An enhanced version of an algorithm is discussed which encodes a
description of the chemical environment
of carbon atoms in a manner that correlates to carbon-13 nuclear
magnetic resonance (13C NMR) chemical
shifts. The encoding algorithm uses a vector-based approach in
which the first dimension of the vector
represents the chemical shift of the carbon atom, the second dimension
represents the collective influence
of atoms one bond away from the carbon on its chemical shift, and each
successive dimension represents
the influence of the atoms one bond further away. This encoding
algorithm is a key component of a 13C
NMR spectrum simulation procedure in which each of the carbons in a
large database of known structures
and spectra is represented as a vector. Database search methods
based on vector comparisons are used to
find the closest matching chemical environments and associated chemical
shifts for each of the carbons in
a structure input by a user. Enhancements to the original
algorithm include an expansion of the number of
atom classes treated, the addition of a scheme to treat aromatic
systems as a special case, and the use of an
expanded vector format to regain some of the information lost by
collapsing the molecular structure to a
vector representation.
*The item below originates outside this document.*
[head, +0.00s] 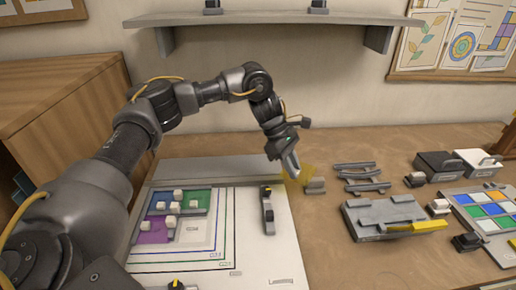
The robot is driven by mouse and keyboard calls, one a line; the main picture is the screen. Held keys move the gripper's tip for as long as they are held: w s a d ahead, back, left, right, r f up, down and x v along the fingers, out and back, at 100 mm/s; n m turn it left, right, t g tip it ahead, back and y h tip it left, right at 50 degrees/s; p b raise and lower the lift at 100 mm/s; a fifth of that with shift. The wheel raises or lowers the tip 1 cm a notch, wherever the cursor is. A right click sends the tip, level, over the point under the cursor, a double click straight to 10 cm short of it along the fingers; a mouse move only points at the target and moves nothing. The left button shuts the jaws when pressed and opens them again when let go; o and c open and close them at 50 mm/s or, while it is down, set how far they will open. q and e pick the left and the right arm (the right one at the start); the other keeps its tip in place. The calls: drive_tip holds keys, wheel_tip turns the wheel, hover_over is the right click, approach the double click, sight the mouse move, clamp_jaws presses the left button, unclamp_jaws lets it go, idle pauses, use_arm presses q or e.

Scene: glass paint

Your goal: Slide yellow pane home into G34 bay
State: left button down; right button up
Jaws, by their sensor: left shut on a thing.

To test this algorithm, a database of
structures and spectra is split into training and
test sets consisting of 16 959 and 4240 structures, respectively.
Experiments performed to optimize several
parameters associated with the encoding algorithm are followed by
comparing the retrieved (i.e., predicted)
and actual chemical shifts for the structures in the test set. For
the optimal parameter settings found, the
median of the mean absolute deviations in chemical shifts for the
structures in the test set was 1.30 ppm
and was obtained with an expanded vector representation based on 15
dimensions.